Nobody in Broncos Country had ever watched a football season the way they watched the 2013 season. Each regular season game was a formality. As the year unfolded all that there was for fans to really root for were the records that Denver’s incredible offense would break along the way. As exciting as the season was it lacked the drama of the unknown. Fans had been told from the time the team broke camp that their squad was going to the big game and as the year unfolded the prediction appeared more and more accurate. The Broncos had no equal in the AFC.

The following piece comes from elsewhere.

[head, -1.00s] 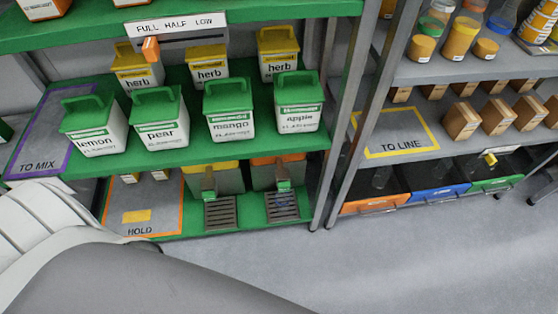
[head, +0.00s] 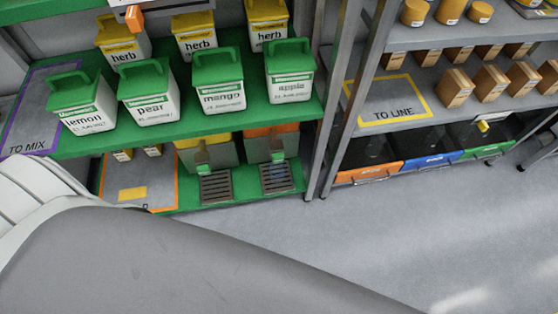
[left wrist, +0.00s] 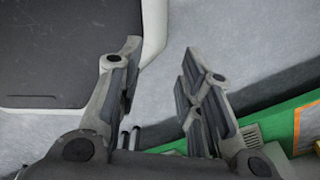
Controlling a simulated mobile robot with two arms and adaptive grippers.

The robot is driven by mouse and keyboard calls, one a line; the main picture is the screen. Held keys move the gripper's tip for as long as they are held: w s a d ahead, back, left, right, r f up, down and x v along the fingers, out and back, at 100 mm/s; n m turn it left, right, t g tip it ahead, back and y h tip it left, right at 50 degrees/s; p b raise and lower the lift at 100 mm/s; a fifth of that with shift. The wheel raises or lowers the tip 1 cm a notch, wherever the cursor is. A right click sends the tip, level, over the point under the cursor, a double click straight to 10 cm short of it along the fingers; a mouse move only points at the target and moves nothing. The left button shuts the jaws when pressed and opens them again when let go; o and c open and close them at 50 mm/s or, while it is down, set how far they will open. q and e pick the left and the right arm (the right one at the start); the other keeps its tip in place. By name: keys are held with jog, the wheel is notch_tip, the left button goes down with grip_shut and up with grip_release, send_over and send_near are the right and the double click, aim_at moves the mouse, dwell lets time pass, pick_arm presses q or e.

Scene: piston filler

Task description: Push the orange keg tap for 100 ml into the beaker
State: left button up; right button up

During Denver’s two playoff wins in 2013 the feeling among the fans was that the Broncos should easily dispatch both teams. It was as if the Broncos couldn’t truly “win” since winning was presumed. They could only lose the way they had lost to the Ravens the previous year. And, in the Super Bowl, they did. Only the Super Bowl was far more crushing than the divisional loss to the Ravens. The Seattle Seahawks proved that, for a dominant as Denver had been in the AFC, the gap between them and the best teams in the NFC was canyonesque.

Based on the way they were beaten in the Super Bowl the Broncos have once again turned to free agency to make vast improvements. The additions of TJ Ward, Aqib Talib and DeMarcus Ware promise to bolster a defense that got abused by Seattle. On offense the loss of Eric Decker was offset by the signing of former Steeler Emmanuel Sanders, whose speed and agility mean that Peyton Manning should hardly miss a beat. The Broncos also get back Von Miller and Ryan Clady, each of whom missed the majority of the 2013 season.

The Broncos are even better than they were a year ago.

This season, however, should not be viewed the way that 2013 was. Frankly, that wasn’t much fun. Our expectations last season caused many in Broncos Country not to enjoy the dominance of the Broncos the way they might otherwise had. Unlike in the Elway years we failed to watch the Broncos with wide-eyed amazement. Instead we anticipated victories and felt vindicated when they came. That’s why the loss in the Super Bowl hurt the way it did.

For the sake of our collective mental health as a fan base we must set the bar for the Broncos lower and strap in for the season prepared to be surprised. If our confidence is as high as it was before, if we view the coming season as a sixteen-game pre-season the way that we did last year we won’t enjoy 2014 the way that we should.

We should be savoring this. After all, the Broncos are, for the first time ever, the winningest team in pro football over a two year span. Every franchise has its up periods and its down periods. We are in the midst of an up period that is unprecedented in Denver sports history. We have become a spoiled fan base, as hard as that is to believe. We are in a position where once again we cannot be satisfied with anything less than a championship. Only in 1998, coming off Elway’s first Lombardi Trophy, did we ever have the kind of expectations we have now had for three strait seasons.

It’s best to reel ourselves in as fans and get ready to enjoy 2014. Yes, I am largely speaking to myself here. The loss in the Super Bowl was positively crushing to me. I was shocked and embarrassed. I was spoiled. And it has made me scorned and critical coming into this season. I have been robbing myself of the enjoyment of being a fan. I will not do this anymore. Maybe the Broncos will get back to the Super Bowl. Maybe they won’t. Either way I am going to enjoy this team while I can because the next long drought cannot be far away.